The uncertainty we asymptotically approach at infinity is set by the specifics of the chessboard dance.

See the tour of mrcal for a simulation validating this approach of quantifying uncertainty and for some empirical results.

Other scenarios

The mrcal solver can represent a number of related optimization problems:

Single camera or multiple cameras in a rigid unit
Cameras moving or cameras stationary
Looking at chessboards or looking at points
Intrinsics and/or extrinsics can be fixed

Different combinations of the above scenarios require very different uncertainty quantification logic. Today mrcal supports some of these cases well and some not at all; doing this better is something I'm actively working on. Prior to mrcal 2.5, only the "normal" camera calibration case was considered: a set of stationary cameras observe a moving chessboard, and we want to compute the intrinsics and extrinsics. Since monocular calibrations were meant to be well-supported and these solves have no extrinsics, the primary focus was on computing the uncertainty of intrinsics only, compensating for any extrinsics shifts. This goes a long way, but there are clear uses cases for the other scenarios.

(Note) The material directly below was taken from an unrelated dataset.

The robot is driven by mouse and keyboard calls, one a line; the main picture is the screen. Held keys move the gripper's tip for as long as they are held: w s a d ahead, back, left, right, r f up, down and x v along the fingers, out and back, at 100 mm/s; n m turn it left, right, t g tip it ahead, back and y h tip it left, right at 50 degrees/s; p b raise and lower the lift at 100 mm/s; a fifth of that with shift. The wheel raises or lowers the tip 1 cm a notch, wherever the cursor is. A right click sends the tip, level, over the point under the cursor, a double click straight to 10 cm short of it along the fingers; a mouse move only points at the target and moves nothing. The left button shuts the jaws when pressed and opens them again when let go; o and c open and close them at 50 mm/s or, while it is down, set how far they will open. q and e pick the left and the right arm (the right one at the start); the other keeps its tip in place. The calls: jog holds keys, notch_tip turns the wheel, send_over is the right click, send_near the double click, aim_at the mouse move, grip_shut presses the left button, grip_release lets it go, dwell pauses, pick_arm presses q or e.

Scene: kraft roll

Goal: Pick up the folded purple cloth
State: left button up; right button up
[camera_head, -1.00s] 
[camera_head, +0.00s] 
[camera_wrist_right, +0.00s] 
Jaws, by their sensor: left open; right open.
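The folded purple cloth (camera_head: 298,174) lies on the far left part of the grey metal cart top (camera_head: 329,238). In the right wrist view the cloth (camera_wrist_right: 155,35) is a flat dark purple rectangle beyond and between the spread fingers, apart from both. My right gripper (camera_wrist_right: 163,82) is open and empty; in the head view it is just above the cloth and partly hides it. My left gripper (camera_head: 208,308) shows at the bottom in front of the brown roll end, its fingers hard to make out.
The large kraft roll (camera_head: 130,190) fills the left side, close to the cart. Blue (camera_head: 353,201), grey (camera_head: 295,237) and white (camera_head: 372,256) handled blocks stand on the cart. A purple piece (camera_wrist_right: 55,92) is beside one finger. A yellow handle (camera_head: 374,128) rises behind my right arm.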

mrcal 2.5 introduces some limited support for point-only solves; much deeper support for those is coming in mrcal 3.0 (cross-reprojection uncertainty). Furthermore, mrcal 2.5 introduces an experimental mrcal-show-stereo-pair-diff tool, to quantify the joint intrinsics+extrinsics difference between camera pairs from two different calibrations. And mrcal 2.5 has an experimental analyses/extrinsics-stability.py tool to report the extrinsics-only difference between two camera pairs (compensating for intrinsics shifts). A future mrcal release will test and thoroughly release both of these, and also implement the corresponding uncertainty routines.

Another way to report uncertainty is what the camera-lidar-calibration tool does: look only at geometry and report the reprojections as a function of some area in space, not as pixel projections. Ideally all the methods and scenarios will be unified in a common framework, and we shall see what can be built.